Anteil Grüner Energie bis 2030 verdoppeln
Bis 2030 will die Europäische Union den Anteil erneuerbarer Energien gegenüber heute fast verdoppeln. Dafür muss das Ausbautempo für neue Windkraft- und Solaranlagen deutlich steigen. Auch beim Bau neuer Hochspannungsleitungen ist eine Beschleunigung erforderlich, damit der grüne Strom zu den Verbrauchszentren transportiert werden kann. Mit der Westküstenleitung im Bundesland Schleswig-Holstein ist eines dieser wichtigen Projekte für die Energiewende in Europa kürzlich in Betrieb gegangen. Die 140 Kilometer lange Leitung verstärkt das grenzüberschreitende Stromsystem entlang der Westküste zwischen der Elbe und der dänischen Grenze. Der Leitgedanke lautet: „Lokales Netz stärken, Wind und Sonnenenergie einbinden, Versorgung sichern“. Bis 2025 soll die neue Freileitung mit einer Spannung von 380 Kilovolt auch an das Stromnetz in Dänemark angeschlossen werden. Ziel ist es unter anderem, die Übertragungskapazität zwischen Deutschland und Dänemark zu erhöhen.

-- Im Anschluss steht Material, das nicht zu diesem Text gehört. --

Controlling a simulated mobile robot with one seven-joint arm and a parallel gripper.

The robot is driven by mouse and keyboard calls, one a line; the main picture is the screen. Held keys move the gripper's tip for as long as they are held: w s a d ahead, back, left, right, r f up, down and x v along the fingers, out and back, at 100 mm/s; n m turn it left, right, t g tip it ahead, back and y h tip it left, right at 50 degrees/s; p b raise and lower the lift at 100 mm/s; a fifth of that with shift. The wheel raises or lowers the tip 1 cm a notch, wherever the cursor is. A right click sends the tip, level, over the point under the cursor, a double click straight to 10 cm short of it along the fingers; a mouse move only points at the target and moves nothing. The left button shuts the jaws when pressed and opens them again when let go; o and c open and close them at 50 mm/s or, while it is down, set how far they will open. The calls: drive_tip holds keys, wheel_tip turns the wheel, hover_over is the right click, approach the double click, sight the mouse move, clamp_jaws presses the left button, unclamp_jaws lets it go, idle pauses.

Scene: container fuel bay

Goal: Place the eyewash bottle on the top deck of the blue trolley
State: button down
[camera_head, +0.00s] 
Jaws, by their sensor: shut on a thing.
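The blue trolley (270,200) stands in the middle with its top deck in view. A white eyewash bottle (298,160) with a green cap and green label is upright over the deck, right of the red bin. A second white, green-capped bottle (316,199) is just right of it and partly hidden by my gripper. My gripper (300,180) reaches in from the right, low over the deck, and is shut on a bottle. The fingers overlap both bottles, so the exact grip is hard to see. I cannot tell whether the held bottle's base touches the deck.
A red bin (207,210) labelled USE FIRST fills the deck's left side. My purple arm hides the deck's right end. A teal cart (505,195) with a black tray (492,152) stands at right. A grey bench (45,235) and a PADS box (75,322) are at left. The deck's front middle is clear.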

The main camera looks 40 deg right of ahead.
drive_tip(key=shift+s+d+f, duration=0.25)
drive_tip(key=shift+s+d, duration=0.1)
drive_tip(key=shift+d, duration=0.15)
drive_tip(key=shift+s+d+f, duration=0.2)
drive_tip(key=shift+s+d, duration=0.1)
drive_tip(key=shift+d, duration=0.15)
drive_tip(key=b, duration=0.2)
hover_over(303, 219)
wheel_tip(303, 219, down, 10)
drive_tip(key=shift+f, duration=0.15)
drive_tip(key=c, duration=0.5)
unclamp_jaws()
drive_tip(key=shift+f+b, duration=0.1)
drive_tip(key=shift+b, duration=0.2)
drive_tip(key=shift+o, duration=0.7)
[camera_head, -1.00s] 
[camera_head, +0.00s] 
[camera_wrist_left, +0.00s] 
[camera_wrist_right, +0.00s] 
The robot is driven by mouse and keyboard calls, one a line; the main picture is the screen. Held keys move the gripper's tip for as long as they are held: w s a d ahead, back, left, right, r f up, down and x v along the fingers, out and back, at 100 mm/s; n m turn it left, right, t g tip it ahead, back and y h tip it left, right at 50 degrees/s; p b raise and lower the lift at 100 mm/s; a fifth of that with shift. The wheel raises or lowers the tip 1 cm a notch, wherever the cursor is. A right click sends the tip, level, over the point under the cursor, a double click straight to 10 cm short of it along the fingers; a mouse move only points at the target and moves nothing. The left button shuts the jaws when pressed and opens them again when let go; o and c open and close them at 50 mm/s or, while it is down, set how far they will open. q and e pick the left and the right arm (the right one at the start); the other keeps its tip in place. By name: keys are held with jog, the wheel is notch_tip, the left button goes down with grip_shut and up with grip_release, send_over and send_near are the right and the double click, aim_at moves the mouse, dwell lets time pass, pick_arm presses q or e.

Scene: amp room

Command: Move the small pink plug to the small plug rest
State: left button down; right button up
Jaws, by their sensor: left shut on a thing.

Nach Angaben des Übertragungsnetzbetreibers Tennet, der die Leitung gebaut hat, können sich in der Region nun immer mehr Windräder drehen. Zuvor war das bestehende Stromnetz in Schleswig-Holstein bereits an seiner Belastungsgrenze. Weil in dem Bundesland oft mehr Windstrom produziert als verbraucht wird, mussten Windräder oftmals abgeschaltet werden, weil das Netz ihren Strom nicht aufnehmen konnte. Solche Abregelungen sind mit hohen Kosten verbunden. Durch die neue Westküstenleitung geht die Zahl der Abschaltungen laut Tennet mittlerweile zurück – ein Erfolg für das Gelingen der Energiewende.